→ WHAT THIS TASK INVOLVES:
State the number of lines, and only that number, in which the word "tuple" appears.

(Recorded robot tool calls)

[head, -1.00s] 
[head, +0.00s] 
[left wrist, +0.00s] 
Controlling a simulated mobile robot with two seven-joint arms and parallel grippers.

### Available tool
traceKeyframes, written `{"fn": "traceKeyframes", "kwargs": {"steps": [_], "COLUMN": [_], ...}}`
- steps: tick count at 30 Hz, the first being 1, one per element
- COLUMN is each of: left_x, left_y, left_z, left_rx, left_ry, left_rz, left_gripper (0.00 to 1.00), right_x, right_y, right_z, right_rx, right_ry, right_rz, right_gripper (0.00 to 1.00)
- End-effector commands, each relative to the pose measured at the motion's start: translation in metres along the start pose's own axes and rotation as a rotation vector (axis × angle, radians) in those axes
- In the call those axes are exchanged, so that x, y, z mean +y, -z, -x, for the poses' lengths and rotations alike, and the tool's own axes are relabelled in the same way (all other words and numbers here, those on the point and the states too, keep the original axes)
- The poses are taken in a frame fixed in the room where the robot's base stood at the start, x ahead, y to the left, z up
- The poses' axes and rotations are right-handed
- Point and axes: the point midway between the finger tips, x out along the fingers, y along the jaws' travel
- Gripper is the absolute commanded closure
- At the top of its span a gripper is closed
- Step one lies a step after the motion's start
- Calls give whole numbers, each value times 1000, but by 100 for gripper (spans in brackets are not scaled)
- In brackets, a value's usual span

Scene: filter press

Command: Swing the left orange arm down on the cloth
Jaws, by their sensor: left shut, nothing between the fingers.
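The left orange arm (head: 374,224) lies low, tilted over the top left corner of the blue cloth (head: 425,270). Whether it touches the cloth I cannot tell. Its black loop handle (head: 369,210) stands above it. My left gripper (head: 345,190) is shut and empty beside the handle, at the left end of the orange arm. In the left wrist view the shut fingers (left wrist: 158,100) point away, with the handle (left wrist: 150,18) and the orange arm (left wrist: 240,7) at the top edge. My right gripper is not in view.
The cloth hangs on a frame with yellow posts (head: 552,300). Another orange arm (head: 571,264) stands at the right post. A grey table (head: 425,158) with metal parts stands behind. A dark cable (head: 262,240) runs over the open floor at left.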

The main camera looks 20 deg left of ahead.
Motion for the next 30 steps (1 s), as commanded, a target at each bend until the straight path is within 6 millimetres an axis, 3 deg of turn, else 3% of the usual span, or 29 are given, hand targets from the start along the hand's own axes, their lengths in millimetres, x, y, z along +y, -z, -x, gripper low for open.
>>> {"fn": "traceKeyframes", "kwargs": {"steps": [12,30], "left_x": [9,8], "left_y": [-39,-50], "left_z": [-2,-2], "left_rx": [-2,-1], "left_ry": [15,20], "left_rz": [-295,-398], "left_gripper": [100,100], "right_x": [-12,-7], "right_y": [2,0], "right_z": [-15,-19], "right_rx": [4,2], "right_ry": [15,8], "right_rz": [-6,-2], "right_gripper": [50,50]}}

--

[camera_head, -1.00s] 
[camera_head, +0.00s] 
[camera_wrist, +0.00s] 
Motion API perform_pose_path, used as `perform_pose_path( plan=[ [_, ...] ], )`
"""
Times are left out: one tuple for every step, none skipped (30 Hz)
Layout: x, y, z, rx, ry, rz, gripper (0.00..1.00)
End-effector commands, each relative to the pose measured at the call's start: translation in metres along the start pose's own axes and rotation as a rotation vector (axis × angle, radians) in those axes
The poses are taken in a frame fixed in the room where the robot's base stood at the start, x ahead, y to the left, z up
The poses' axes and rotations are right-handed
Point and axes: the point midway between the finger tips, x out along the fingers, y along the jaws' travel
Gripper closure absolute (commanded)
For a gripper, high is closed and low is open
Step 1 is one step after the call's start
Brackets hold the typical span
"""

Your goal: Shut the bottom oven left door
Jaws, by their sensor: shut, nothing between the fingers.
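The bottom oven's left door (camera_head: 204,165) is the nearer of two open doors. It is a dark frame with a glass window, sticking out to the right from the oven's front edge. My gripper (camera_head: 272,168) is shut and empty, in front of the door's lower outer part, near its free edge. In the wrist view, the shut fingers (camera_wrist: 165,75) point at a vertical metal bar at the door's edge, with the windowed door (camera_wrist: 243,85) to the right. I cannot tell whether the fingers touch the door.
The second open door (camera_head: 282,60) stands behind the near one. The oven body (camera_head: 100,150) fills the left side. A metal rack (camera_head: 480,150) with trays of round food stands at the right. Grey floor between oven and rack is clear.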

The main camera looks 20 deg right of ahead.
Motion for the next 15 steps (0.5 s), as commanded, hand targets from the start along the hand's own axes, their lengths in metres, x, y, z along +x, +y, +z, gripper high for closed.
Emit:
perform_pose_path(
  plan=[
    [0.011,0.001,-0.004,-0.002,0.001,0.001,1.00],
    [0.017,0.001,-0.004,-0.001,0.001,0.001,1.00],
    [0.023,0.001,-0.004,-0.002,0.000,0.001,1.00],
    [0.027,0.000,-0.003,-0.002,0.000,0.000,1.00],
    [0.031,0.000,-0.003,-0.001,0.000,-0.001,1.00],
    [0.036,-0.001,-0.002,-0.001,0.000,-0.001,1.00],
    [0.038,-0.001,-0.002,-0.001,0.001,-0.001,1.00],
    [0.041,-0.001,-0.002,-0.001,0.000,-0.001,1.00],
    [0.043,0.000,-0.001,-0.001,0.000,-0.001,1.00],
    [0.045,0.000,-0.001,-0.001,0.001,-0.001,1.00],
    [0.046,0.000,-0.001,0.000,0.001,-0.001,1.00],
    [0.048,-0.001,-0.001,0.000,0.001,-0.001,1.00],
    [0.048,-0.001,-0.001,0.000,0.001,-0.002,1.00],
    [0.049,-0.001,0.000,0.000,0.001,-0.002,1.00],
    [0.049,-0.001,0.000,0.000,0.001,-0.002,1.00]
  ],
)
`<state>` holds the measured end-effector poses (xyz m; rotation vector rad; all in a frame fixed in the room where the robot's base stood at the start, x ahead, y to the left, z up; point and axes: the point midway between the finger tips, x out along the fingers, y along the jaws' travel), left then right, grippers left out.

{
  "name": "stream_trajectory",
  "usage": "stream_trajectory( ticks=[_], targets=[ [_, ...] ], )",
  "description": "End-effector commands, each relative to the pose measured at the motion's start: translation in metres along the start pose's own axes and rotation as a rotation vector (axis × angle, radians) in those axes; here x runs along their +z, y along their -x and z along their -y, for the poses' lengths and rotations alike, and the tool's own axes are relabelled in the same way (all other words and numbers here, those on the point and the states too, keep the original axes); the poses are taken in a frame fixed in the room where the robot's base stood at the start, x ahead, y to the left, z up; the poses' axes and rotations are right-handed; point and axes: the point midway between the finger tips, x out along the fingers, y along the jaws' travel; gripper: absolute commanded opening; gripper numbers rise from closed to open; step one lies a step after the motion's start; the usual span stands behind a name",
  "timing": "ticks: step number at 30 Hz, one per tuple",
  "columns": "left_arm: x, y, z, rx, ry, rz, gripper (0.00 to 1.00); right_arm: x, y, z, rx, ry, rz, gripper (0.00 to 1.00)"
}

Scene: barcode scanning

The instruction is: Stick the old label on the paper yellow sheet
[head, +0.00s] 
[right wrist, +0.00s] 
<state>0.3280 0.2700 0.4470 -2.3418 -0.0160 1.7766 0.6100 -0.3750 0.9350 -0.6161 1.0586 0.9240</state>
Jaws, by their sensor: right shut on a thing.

→ EXERCISE RESPONSE:
2